There's the beginning..
now, here's my beginning.
Started before I can even remember.. but, thanks to letters that I located that my mother wrote to my father when I was younger (which she never sent - just kept), I have a glimpse of how it began. He went to work construction shortly after we returned to Minnesota. I was 4 or 5 when he switched companies which based him out of the cities. Due to this, he was never home and stayed where the work was until the weekends arrived.

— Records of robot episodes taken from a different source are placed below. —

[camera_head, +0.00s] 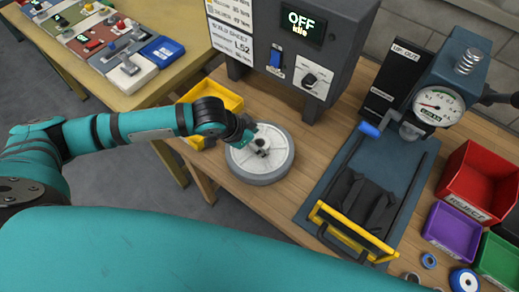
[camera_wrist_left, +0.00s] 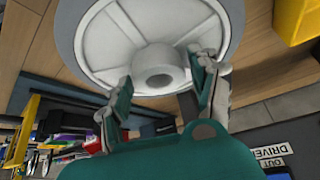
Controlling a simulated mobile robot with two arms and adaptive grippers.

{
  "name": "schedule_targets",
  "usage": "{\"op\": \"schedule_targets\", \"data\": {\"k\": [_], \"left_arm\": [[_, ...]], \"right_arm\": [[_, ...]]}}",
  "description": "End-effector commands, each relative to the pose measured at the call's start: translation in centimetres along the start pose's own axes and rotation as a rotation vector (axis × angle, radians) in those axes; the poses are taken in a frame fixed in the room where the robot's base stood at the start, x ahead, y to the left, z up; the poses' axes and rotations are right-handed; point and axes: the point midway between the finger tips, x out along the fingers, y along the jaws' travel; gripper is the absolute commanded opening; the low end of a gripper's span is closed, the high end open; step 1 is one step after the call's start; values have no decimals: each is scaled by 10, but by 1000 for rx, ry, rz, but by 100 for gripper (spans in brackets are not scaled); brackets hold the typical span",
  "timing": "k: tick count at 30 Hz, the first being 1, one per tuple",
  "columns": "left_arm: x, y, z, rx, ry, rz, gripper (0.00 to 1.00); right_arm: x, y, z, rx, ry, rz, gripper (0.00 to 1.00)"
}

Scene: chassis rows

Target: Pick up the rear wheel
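The wheel (camera_head: 246,167) lies flat on the wooden bench, in front of the dark machine with the OFF display. It is a light grey spoked disc with a grey rim and a raised centre hub. My left gripper (camera_head: 261,146) reaches down over its hub from the left. In the left wrist view the wheel (camera_wrist_left: 106,40) fills the top, and my left gripper's fingers (camera_wrist_left: 160,80) stand apart on either side of the hub. They look open, with small gaps at the hub; firm contact does not show. My right gripper is not in view.
A yellow bin (camera_head: 222,92) stands close behind my left wrist. The dark machine (camera_head: 330,70) rises behind the wheel. To the right are a blue-grey press plate (camera_head: 325,200) with a yellow handle, a gauge unit (camera_head: 432,105), a red bin (camera_head: 462,160) and a purple bin (camera_head: 455,225).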

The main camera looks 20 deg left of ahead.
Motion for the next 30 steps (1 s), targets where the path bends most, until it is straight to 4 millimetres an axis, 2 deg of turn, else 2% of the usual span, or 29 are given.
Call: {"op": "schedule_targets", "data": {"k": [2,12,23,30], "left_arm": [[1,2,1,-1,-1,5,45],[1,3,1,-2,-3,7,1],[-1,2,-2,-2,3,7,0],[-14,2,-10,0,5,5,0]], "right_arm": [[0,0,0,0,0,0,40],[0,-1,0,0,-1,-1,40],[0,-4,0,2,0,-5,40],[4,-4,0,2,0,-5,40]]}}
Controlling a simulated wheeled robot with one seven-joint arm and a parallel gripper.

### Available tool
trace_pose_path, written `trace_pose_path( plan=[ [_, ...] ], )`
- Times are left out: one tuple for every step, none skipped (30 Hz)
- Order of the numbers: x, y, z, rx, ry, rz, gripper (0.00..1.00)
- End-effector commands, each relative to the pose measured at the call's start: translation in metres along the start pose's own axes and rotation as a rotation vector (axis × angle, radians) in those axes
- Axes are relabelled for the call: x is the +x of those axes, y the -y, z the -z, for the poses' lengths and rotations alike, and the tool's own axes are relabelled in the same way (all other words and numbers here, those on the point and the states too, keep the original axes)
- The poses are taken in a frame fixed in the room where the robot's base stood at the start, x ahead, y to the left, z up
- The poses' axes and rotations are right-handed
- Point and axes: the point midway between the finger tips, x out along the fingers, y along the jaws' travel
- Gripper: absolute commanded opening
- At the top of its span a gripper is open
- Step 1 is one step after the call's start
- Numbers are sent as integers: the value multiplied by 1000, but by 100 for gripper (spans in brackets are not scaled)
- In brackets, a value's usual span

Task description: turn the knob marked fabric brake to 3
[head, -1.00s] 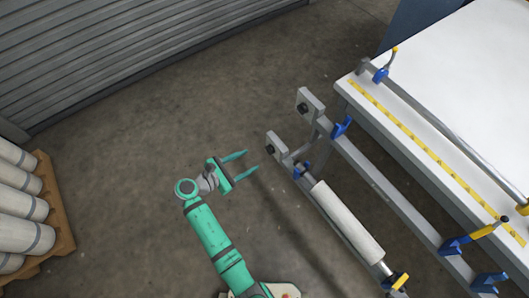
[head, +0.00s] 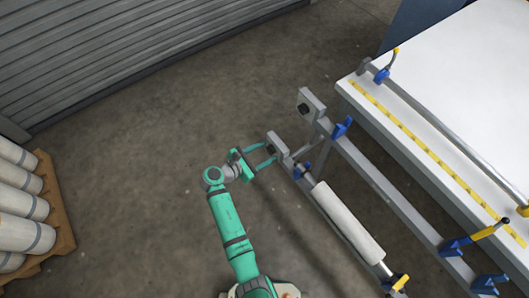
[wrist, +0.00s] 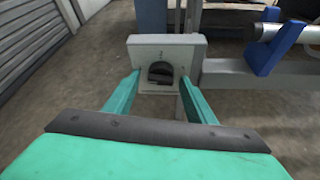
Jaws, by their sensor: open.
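A dark knob (wrist: 160,72) sits on a grey end plate (wrist: 142,46) of the roll stand, straight ahead in the wrist view. Marks around it are too small to read. In the head view this plate (head: 281,147) is the lower of two, with its knob mostly hidden. My gripper (head: 273,153) is open, its green fingers pointing at that plate. In the wrist view its fingertips (wrist: 160,78) lie either side of the knob, with gaps; I cannot tell whether they touch the plate. A second dark knob (head: 303,107) sits on the other plate (head: 314,103), farther up.
A white roll (head: 347,222) lies in the stand to the right. Blue brackets (head: 342,127) and a grey beam (head: 385,190) run beside a white table (head: 460,80). Floor left of my arm is clear.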

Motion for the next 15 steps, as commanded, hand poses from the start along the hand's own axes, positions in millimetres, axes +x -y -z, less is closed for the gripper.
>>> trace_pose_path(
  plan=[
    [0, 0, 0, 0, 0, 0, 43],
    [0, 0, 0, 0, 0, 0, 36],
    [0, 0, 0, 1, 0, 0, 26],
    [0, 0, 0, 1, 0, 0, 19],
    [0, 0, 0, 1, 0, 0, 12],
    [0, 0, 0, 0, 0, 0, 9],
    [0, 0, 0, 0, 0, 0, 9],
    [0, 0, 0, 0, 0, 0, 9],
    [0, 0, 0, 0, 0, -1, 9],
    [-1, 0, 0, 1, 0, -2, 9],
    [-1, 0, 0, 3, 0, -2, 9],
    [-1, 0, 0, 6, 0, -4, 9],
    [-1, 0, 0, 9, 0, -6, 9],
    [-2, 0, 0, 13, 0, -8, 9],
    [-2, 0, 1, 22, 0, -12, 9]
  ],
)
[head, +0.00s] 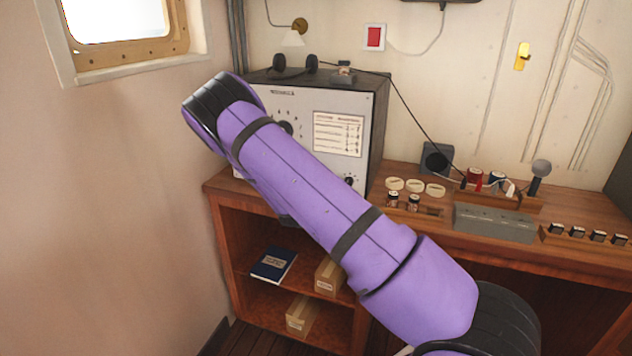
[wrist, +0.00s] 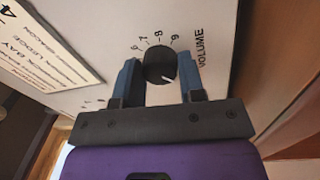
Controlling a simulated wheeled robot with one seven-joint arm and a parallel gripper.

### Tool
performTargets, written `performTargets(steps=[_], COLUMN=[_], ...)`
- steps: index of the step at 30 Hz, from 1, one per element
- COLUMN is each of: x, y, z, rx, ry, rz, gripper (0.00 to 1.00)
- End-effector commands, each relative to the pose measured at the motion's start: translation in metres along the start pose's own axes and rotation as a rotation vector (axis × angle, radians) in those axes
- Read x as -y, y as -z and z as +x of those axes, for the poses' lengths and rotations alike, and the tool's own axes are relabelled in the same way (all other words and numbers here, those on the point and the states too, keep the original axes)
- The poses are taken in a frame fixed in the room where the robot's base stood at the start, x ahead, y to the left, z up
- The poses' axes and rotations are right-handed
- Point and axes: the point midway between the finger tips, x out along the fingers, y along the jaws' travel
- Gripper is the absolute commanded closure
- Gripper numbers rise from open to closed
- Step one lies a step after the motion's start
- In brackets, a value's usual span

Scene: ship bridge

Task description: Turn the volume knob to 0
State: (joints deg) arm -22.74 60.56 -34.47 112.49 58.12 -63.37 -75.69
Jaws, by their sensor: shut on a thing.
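The black round volume knob (wrist: 159,64) sits on the pale front panel in the wrist view. The figures 6, 7, 8 and 9 show around its upper side, with the word VOLUME to its right. A pale mark on the knob lies toward its lower right, away from these figures. My gripper (wrist: 160,72) has its blue fingers on either side of the knob and is shut on it. In the head view my purple arm hides the gripper. A small knob (head: 348,181) shows low on the radio's panel (head: 355,100), below the printed card.
The printed card (wrist: 45,45) is left of the knob in the wrist view. A larger dial (head: 286,128) is higher on the panel. The wooden desk (head: 400,225) holds a grey box (head: 494,223), small cans and a microphone (head: 539,172) to the right. A wall stands close at left.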

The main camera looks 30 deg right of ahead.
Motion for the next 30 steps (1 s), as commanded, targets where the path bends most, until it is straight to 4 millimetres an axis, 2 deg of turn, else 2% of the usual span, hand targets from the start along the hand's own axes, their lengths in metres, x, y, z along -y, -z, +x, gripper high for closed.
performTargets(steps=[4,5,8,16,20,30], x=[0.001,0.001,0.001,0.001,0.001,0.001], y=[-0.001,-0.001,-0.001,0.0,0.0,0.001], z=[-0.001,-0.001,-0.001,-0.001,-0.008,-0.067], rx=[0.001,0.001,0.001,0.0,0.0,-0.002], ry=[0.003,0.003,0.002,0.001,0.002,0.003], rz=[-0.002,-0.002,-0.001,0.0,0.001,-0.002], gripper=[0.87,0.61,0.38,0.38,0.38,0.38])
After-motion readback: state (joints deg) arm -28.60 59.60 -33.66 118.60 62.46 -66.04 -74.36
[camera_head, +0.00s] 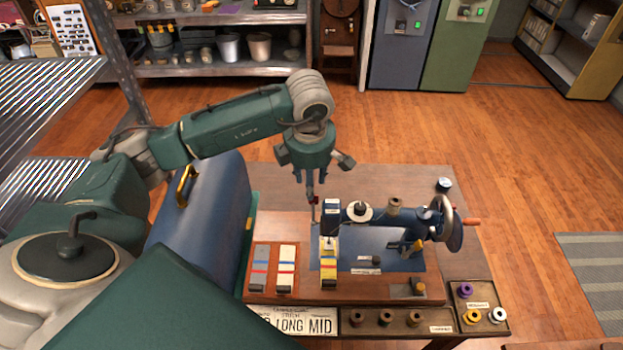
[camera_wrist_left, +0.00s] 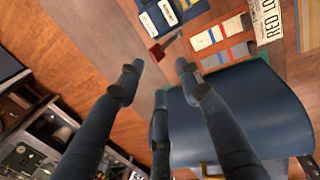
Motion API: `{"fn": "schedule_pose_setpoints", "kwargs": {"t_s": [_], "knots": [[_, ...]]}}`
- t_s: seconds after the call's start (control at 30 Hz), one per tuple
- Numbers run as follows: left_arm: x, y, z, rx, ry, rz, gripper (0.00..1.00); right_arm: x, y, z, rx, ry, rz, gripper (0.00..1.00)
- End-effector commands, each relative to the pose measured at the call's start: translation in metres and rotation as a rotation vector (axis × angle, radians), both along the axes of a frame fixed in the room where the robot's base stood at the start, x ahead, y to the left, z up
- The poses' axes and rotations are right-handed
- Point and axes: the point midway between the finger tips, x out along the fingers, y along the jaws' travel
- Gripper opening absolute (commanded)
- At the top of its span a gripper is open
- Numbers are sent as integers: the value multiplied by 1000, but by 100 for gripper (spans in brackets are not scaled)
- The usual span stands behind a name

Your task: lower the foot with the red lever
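A dark blue sewing machine (camera_head: 380,216) stands on a wooden base (camera_head: 300,228). A small red lever (camera_head: 315,200) juts out at the left of its head, and it also shows in the left wrist view (camera_wrist_left: 157,51). A yellow striped cloth strip (camera_head: 328,272) lies under the head; the foot itself is too small to make out. My left gripper (camera_head: 310,184) points down above the lever. In the left wrist view its fingers (camera_wrist_left: 158,72) are spread apart with nothing between them. The lever lies beyond the fingertips; contact cannot be told. My right gripper is not in view.
A blue case (camera_head: 215,225) stands left of the machine. Grey (camera_head: 261,265) and cream (camera_head: 286,265) striped strips lie on the base. A sign (camera_head: 305,321) and a spool tray (camera_head: 400,331) line the front. A handwheel (camera_head: 449,225) is at the right.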

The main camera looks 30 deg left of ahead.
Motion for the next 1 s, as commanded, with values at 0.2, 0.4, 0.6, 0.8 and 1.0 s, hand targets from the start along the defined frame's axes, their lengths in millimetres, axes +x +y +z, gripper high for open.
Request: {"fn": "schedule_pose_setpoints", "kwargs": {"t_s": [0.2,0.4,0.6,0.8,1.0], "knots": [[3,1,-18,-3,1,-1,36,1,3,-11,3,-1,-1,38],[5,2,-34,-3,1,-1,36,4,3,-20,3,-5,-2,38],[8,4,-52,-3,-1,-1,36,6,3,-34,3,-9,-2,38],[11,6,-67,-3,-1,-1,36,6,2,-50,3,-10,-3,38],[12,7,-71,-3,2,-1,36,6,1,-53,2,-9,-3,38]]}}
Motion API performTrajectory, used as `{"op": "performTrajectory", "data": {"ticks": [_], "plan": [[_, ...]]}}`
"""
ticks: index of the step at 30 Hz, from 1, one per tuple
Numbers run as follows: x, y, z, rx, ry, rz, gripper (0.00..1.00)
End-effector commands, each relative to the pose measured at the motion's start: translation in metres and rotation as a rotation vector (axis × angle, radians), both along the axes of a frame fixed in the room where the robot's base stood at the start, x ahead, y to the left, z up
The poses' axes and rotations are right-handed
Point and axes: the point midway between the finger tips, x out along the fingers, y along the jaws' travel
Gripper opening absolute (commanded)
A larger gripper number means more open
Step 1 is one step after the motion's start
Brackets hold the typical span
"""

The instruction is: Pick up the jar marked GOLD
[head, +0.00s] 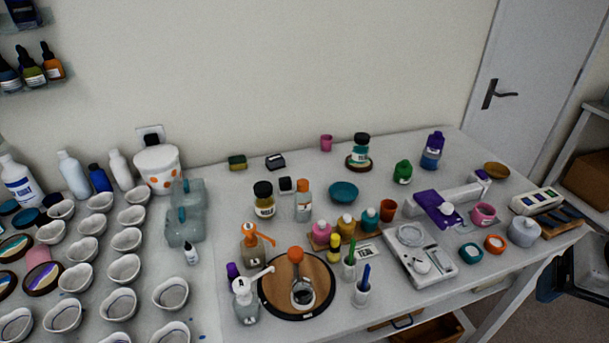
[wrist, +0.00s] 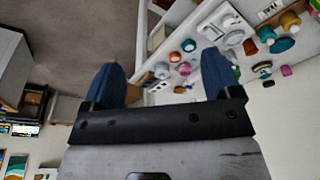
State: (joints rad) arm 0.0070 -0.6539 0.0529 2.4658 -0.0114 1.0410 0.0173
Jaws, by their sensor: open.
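A small jar (head: 264,200) with a black lid, yellowish contents and a pale label stands upright left of the table's middle in the head view. Its label is too small to read, so I cannot confirm that it says GOLD. Another dark-lidded jar (head: 360,149) with a teal band stands on a round coaster further back; its label is unreadable too. My gripper (wrist: 161,62) shows in the wrist view with its two blue fingers apart and nothing between them. It is away from the table items and does not show in the head view.
An orange-topped bottle (head: 303,202) and a small dark-lidded jar (head: 286,186) stand close right of the yellowish jar. A pump bottle (head: 254,249) is in front, with a round wooden board (head: 323,276). Many cups fill the left. The table's back strip is partly clear.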

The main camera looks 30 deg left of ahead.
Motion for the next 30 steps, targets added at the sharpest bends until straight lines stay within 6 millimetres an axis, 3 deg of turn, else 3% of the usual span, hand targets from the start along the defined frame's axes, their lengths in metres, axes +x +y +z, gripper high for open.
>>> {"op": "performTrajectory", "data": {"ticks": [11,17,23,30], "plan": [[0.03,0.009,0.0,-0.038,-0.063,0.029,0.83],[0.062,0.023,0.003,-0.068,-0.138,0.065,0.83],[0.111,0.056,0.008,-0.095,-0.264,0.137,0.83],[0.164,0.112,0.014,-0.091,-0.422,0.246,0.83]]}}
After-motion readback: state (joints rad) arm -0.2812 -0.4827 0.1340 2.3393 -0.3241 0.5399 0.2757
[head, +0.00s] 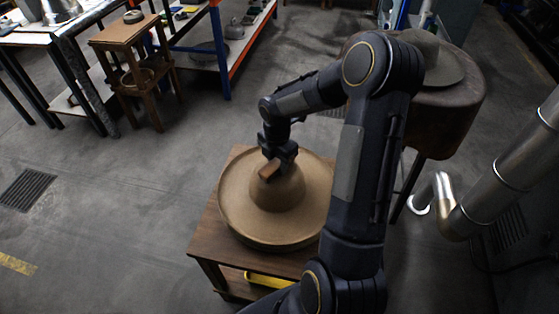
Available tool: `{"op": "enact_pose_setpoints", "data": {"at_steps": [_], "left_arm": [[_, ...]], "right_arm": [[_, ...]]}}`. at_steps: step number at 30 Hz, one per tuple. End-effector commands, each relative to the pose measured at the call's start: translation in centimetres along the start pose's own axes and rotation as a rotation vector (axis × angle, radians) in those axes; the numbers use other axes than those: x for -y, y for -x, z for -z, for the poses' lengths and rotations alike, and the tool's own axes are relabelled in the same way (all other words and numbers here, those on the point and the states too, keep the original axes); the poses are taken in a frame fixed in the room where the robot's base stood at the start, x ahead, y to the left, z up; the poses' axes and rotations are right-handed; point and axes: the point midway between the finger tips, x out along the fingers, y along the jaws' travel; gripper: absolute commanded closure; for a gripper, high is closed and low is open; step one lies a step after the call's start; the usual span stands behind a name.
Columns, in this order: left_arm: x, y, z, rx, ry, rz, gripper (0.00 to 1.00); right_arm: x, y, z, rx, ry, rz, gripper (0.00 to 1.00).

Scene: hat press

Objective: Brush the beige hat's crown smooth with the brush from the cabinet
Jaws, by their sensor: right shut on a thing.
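The beige hat (277,195) has a round crown and a wide flat brim, and it lies on a small wooden table (212,236) in the middle of the head view. My right gripper (276,165) is above the crown, shut on a brown wooden brush (269,169). The brush is at the top of the crown, on its far left side; I cannot tell whether it touches. My right arm hides the right part of the brim. My left gripper is not in view.
A padded stand (455,105) with a grey hat (436,62) is behind my right arm. Metal pipes (500,190) stand at right. A wooden stool (126,42) and a shelf (218,55) are at back left. The floor at left is clear.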

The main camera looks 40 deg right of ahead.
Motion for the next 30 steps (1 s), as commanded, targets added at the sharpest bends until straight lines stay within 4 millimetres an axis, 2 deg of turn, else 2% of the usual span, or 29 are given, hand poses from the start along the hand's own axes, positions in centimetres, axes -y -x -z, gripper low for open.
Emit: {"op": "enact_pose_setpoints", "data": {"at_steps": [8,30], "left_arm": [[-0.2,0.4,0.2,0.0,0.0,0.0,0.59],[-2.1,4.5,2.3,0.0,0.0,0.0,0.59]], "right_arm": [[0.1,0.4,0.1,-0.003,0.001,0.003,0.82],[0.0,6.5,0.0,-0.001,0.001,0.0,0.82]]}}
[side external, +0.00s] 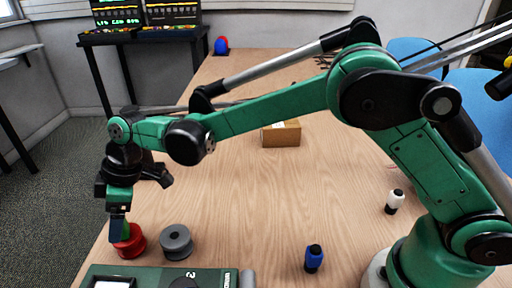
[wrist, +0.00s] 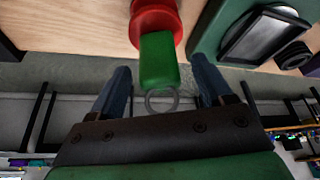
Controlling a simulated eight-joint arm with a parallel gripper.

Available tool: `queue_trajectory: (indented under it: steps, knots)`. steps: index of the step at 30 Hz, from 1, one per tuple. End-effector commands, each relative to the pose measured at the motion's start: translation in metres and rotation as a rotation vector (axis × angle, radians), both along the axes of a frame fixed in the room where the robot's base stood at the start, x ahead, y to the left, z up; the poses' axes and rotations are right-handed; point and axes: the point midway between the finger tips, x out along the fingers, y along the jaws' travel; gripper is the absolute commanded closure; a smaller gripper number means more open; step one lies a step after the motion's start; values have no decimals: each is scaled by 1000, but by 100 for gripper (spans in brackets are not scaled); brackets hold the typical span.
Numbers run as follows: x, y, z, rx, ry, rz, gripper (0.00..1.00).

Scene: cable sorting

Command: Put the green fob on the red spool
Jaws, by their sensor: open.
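The red spool (side external: 135,246) stands near the table's left edge; it also shows at the top of the wrist view (wrist: 157,12). The green fob (wrist: 158,60) overlaps the spool's near side in the wrist view, with its pale ring (wrist: 162,101) toward me. In the side view only a sliver of green shows at the spool's top, beside my finger. Whether the fob rests fully on the spool is hard to tell. My gripper (wrist: 162,84) is open, its two blue fingers apart on either side of the fob's ring end. In the side view my gripper (side external: 118,230) is low at the red spool.
A grey spool (side external: 177,243) stands just right of the red one. A green device (side external: 180,279) lies at the front. A blue-and-black item (side external: 314,259) and a white-and-black item (side external: 395,201) stand to the right. A cardboard box (side external: 282,134) is farther back. The middle table is clear.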

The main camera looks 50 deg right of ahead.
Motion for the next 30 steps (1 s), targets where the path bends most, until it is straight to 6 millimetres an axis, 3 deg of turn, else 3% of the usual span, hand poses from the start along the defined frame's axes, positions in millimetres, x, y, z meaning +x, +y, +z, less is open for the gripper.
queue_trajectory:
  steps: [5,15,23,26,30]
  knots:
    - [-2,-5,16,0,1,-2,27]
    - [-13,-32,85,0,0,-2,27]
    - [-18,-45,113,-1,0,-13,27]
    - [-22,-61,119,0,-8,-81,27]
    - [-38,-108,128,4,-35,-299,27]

As I said, he would be gone all week.
She stated in her letters how I would be such a good girl and that I didn't act out. It wasn't until Thursday would hit that I would start acting out and misbehaving. My mom would write asking for him to have patience with me..
I always wondered..
why couldn't she see that he was the issue? Was it easier to just pretend that there wasn't a reason behind a pattern? Did she just not care enough to protect her own daughter? I've never confronted her about this. But, I will always wonder how a woman could love a man so much to not see the pain her daughter was in. Or is it just easier to live in denial? I wrote a short "note" about my feelings on this a few years back.
It went like this..
"Why didn't you save me while you could? Why did you leave me alone with that Monster? Why didn't you listen when I cried for help? Now, I'm just a tormented adult. Living ins this nightmare and trapped within it's cold embrace."